Entropy is the measure of noise in the decision. Noise can be viewed as uncertainty. For example, in nodes in which the decision results are equal values in the severity value array, the entropy is at its highest value, which is 1.0. This means that the model is unable to definitively mark the classification decision based on the input variables. For values of very low entropy, the decision is much more clear-cut, and the difference in the number of severe and non-severe is much higher.

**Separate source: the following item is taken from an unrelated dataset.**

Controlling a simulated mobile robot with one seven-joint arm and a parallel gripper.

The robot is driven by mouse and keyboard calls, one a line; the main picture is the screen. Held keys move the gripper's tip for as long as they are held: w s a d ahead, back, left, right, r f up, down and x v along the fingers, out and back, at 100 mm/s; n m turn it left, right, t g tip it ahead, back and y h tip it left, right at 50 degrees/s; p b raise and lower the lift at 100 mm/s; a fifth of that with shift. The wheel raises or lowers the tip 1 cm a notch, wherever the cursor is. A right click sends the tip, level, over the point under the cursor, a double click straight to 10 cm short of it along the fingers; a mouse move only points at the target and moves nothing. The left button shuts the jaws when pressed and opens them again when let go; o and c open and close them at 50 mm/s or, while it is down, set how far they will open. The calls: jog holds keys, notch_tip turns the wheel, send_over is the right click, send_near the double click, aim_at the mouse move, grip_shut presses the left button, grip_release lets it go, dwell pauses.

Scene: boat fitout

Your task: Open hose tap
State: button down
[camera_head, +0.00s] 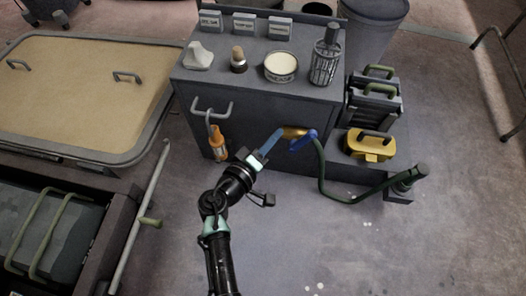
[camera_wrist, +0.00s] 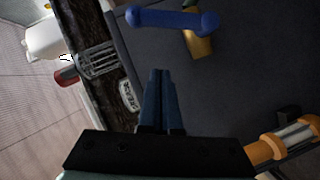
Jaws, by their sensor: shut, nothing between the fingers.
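The hose tap has a brass body (camera_head: 293,132) on the front of the grey cabinet, with a blue handle (camera_head: 303,141) at its right. A dark green hose (camera_head: 321,175) hangs beside it. In the wrist view the blue handle (camera_wrist: 170,19) lies across the top, with part of the brass body (camera_wrist: 199,46) under its right end. My gripper (camera_head: 279,134) is at the left of the tap in the head view. In the wrist view my gripper (camera_wrist: 161,72) has its fingers together and empty, pointing at the handle with a visible gap.
The grey cabinet (camera_head: 260,95) carries small boxes, a tin (camera_head: 281,66) and a caged bottle (camera_head: 325,60). An orange-handled tool (camera_head: 217,142) hangs from its front rail, left of my gripper. A yellow case (camera_head: 370,147) stands right. Floor in front is mostly clear.

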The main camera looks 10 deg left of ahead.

Similar to many other kinds of research, this one has a number of restrictions. The phase of data collection was the most challenging. The respondents hardly accepted the questionnaire form to answer or offer a truthful response regarding their driving habits and attitudes. As it was previously stated in this paper, a severe accident is one that results in loss of life or injury. This limitation is related to the section on severe accidents. Only those who survived or have been injured respond to the questions. The injured person might be either the driver or passenger, and they would be the only ones to speak about the serious number of fatalities or injuries.